***** Data extract *****

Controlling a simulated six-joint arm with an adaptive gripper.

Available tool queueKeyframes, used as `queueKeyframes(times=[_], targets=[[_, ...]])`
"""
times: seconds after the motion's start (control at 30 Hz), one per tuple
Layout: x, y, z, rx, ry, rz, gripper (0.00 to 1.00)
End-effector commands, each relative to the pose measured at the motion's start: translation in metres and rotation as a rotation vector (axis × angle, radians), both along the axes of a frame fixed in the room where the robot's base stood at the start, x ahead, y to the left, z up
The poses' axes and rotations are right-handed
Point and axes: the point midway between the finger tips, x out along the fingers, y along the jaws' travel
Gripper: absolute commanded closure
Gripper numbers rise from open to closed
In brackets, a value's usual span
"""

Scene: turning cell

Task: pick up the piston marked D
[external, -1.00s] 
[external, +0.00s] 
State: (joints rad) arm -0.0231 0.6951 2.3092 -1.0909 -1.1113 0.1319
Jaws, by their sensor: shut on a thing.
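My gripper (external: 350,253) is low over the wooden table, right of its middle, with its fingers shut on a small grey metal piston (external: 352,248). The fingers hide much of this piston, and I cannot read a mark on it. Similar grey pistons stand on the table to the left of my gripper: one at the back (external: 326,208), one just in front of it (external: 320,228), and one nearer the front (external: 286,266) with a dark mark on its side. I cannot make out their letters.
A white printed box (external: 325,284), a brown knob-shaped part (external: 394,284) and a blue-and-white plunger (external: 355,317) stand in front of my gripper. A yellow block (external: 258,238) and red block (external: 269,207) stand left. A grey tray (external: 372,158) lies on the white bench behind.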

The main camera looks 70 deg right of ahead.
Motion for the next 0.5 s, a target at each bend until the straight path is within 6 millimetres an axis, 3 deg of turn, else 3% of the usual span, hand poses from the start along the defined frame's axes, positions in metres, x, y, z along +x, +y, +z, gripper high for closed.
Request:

*****

Exactly how many lines of the material contain the word "along"? Write the number alone.

3